Faut-il effacer la Révolution des Droits de l’Homme et du Citoyen ?

mercredi 12 octobre 2005, par Jean-Pierre Combe

- En répondant NON au référendum le 29 mai 2005, le corps électoral français, formellement porteur de la souveraineté nationale, a clairement refusé l’Europe supranationale.
- Le refus vigoureux opposé par les marins de la SNCM àla privatisation de leur entreprise continue au fond le refus national de l’Europe supranationale.

De quoi se mêle l’Europe supranationale ?

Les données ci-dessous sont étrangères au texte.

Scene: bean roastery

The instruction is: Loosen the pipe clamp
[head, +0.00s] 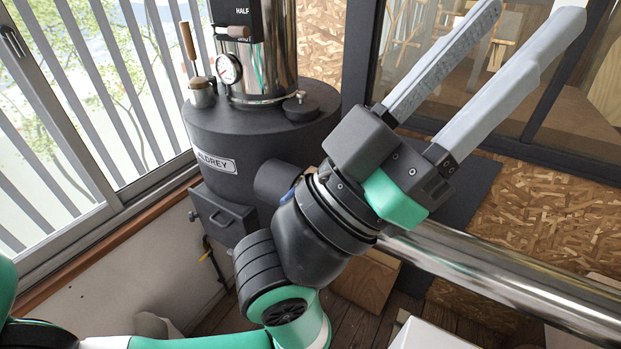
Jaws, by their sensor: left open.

- L’Europe supranationale exige que les entreprises de service public soient privatisées, àla seule exception "des services régaliens des Etats" ; qu’est-ce que c’est que ce mot "régalien" ? Il a la même origine étymologique que le mot "royal", et porte, au fond, le même sens.
- Il faut examiner pourquoi l’Europe supranationale remet en usage les vieilleries royalistes que sont les objets régaliens : aux temps des Anciens Régimes, était régalien ce qui relevait de la seule décision des empereurs, rois et autres monarques absolus ; en somme, les objets régaliens étaient les moyens dont usait le monarque pour exercer seul la souveraineté, même s’il décidait en son conseil.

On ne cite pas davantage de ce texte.